Western media, partial and unreliable: Tariq Ali

In a lecture at the Mount Royal Centre on Thursday, political activist and critically acclaimed author Tariq Ali highlighted important criticisms of western media pertaining to coverage of Iraq and Afghanistan. Speaking to a full house, Ali began his exploration of western media by criticizing its lack of depth, especially regarding war coverage.

In a lecture at the Mount Royal Centre on Thursday, political activist and critically acclaimed author Tariq Ali highlighted important criticisms of western media pertaining to coverage of Iraq and Afghanistan.
Speaking to a full house, Ali began his exploration of western media by criticizing its lack of depth, especially regarding war coverage.
“You don’t get a complete, everyday account of what is truly happening in the country, it’s all filtered. The best example would be all the mainstream papers buying Bush’s line of ‘weapons of mass destruction’,” he said, and added that Western media became a laughing stock “when the US came up with the link between Al-Qaeda and Saddam Hussein, the entire Arab world roared with laughter because anyone with a tiny bit of knowledge knew that Saddam and Al-Qaeda loathed each other, absolutely hated each other.”
Pointing a finger at western media, Ali stated that “Journalists in the West didn’t even investigate this claim; they just took it at face value out of fear of being deemed unpatriotic.
You weren’t just misled, you made no effort to investigate whether this was true or not.”
Ali’s views on the NATO mission in Afghanistan were equally critical.
Referring to Afghan President Hamid Karzai and his ministers as “cronies,” he raised the issue of a lack of coverage by Western media to recent anti-American riots.
“All you hear about in North American is your troops being killed, other issues are barely reported. Any reports of success in Afghanistan are simply not true, absolute nonsense.
“And good journalists should be out there reporting what is going on in that country and why they are turning against the foreign occupation. They’ve done absolutely nothing in terms of health, education and housing. In times of war, how a war is reported is increasingly vital in the formation of public opinion.”
As an example of how war coverage in Iraq and Afghanistan should be reported, Ali cited a case from the Vietnam War involving a journalist reporting directly from the jungle about the atrocities he was seeing.
He discussed how that level of reporting is missing in Western media.
“Such intense levels of reporting on television have virtually disappeared, certainly in the western media, you just don’t get it here, and the contrast is very pronounced. There is little independence between the government and media, no direct challenges.”

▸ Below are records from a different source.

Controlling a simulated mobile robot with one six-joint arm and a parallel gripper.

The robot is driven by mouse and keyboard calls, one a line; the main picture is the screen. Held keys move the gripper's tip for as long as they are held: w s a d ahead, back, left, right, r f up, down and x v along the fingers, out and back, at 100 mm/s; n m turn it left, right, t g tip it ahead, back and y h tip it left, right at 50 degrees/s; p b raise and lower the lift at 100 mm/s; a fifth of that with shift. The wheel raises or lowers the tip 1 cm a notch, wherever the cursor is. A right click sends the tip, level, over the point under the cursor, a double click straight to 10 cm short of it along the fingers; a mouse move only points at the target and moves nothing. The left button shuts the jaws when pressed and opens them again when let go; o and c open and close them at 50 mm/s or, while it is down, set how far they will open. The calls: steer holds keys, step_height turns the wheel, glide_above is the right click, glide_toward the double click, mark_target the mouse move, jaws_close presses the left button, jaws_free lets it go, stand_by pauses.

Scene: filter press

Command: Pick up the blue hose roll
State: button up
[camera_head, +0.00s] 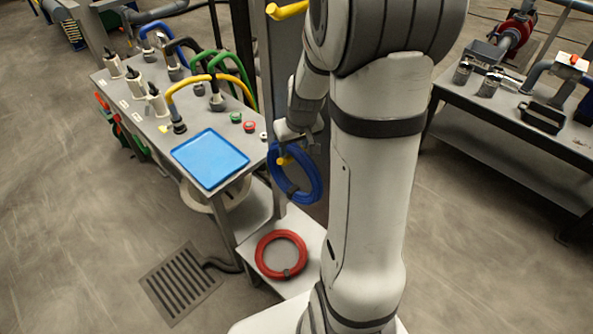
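The blue hose roll (315,178) is upright in the middle of the view, beside the right end of the workbench. A yellow peg (284,161) shows through the upper part of its ring; I cannot tell whether the roll rests on it. A dark band wraps the roll's lower part. My gripper (288,141) is at the top of the roll, pointing down. Its fingers are small and partly hidden, so I cannot tell whether they touch or enclose the hose.
A red hose roll (262,265) lies on a low white shelf (304,226) below. The workbench (117,90) at left carries a blue tray (209,158), bottles and colored hoses. A second table (480,108) stands at right. A floor grate (180,283) is at lower left.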

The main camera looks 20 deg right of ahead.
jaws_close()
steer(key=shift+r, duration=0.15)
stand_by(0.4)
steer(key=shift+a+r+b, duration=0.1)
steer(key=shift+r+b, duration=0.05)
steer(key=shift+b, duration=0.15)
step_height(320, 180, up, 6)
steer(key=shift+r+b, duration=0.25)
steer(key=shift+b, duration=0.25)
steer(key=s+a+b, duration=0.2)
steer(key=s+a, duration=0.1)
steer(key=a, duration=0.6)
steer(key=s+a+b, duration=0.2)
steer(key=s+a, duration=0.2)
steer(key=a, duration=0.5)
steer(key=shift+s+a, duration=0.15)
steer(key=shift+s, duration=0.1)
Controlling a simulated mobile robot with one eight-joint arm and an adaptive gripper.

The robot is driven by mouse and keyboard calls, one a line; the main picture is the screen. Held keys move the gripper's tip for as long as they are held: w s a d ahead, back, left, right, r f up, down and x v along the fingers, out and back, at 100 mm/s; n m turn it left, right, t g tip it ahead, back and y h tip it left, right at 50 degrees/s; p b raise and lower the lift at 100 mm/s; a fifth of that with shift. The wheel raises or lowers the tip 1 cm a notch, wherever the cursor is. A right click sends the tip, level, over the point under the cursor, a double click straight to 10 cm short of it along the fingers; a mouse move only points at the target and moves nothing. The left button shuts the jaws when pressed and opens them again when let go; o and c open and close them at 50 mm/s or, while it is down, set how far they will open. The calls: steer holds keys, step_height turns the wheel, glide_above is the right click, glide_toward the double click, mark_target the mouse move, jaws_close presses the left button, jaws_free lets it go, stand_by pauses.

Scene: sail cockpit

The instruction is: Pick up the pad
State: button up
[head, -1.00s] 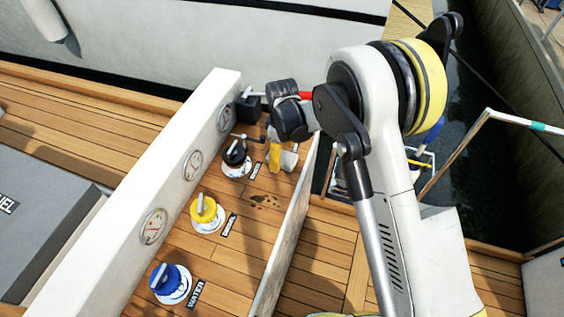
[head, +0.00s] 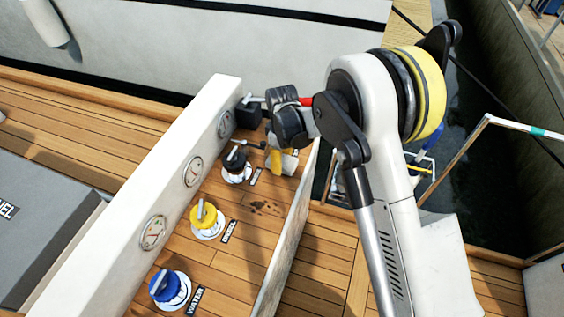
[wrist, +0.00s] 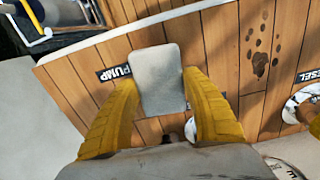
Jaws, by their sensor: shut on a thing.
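The pad (wrist: 157,80) is a pale grey, rounded rectangle. In the wrist view it sits between the yellow fingers of my gripper (wrist: 160,88), which are shut on its two sides. In the head view the pad (head: 289,163) shows as a small pale block beside the yellow fingertips of my gripper (head: 279,161), low over the wooden deck at the far end of the panel. The pad partly overlaps the PUMP label (wrist: 115,73) in the wrist view. I cannot tell whether the pad touches the deck.
Black (head: 236,165), yellow (head: 206,216) and blue (head: 169,286) valve knobs stand in a row on the deck. A white wall with gauges (head: 153,232) runs along their left, and a low pale board (head: 288,240) along their right. Dark stains (head: 265,207) mark the bare planks between.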

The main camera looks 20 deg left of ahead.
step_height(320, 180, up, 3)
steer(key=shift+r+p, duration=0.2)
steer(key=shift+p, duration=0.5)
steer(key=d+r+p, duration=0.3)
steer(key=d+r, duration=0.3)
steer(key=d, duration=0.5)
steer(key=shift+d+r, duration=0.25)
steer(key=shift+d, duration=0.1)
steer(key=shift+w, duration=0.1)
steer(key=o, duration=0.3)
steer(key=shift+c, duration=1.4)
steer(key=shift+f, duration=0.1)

Ali compared Western media outlets to Al Jazeera, who, he claims, has virtually no censorship.
Characterizing them as an alternative media outlet.
“Al Jazeera,” he argued, “is probably the most radical reporting television network in the world. They write, they speak and they film what they want. There would be real anger if more people paid attention to Al Jazeera, and the truth was reported from Iraq in western media.”
Ali stated that the only attempt at censorship he was told about by Al Jazeera officials was when the U.S. bombed Al Jazeera headquarters in Afghanistan and Iraq in order to prevent them from reporting the truth on the ground.
According to Ali, Al Jazeera said the U.S. has never confirmed that this was the case, referring to these incidents instead as accidents.
He compared Al Jazeera to western media outlets, and told the crowd how the standards and credibility of mainstream media such as the BBC have gone downhill.
“Journalists have been fired for challenging mainstream ideas. Again, when the weapons of mass destruction claim came out, a journalist at the BBC who challenged this claim was fired.”
Moreover, when the BBC contrasts the beliefs of the government, Ali claims that they are pressured heavily by parliament to adjust their reporting. “Western governments are clouding the truth in the media in order to further their own goals and interests.”
Ali continued by divulging that in poor, under-developed nations where literacy rates are very low, populations rely on broadcast media for their information.
Radio is the medium usually preferred in these countries.
“These nations have essentially skipped right over print media, and are now obtaining their news from television and radio.”
Because so many people acquire their information from media, Ali underlined the importance of accurate and unbiased reporting. Referring to Western mainstream media as partial and unreliable, Ali made a strong case for more balanced reporting.
When asked what future journalists could do to try to improve the criticisms, he replied: “The advice I would give to people getting into journalism would be to do what you want to do. Think straight and challenge, the only problem is that if you accept my advice, you might not have a job for too long. It’s a deep structural problem, but hang in there.”
Tariq Ali attended both Punjab University and Exeter College in Oxford, studying politics, economics and philosophy.
He has authored more than a dozen books and films, and is a regular contributor to several newspapers and publications including The Guardian and the London Review of Books. He is renowned for his controversial views against American and Israeli policy.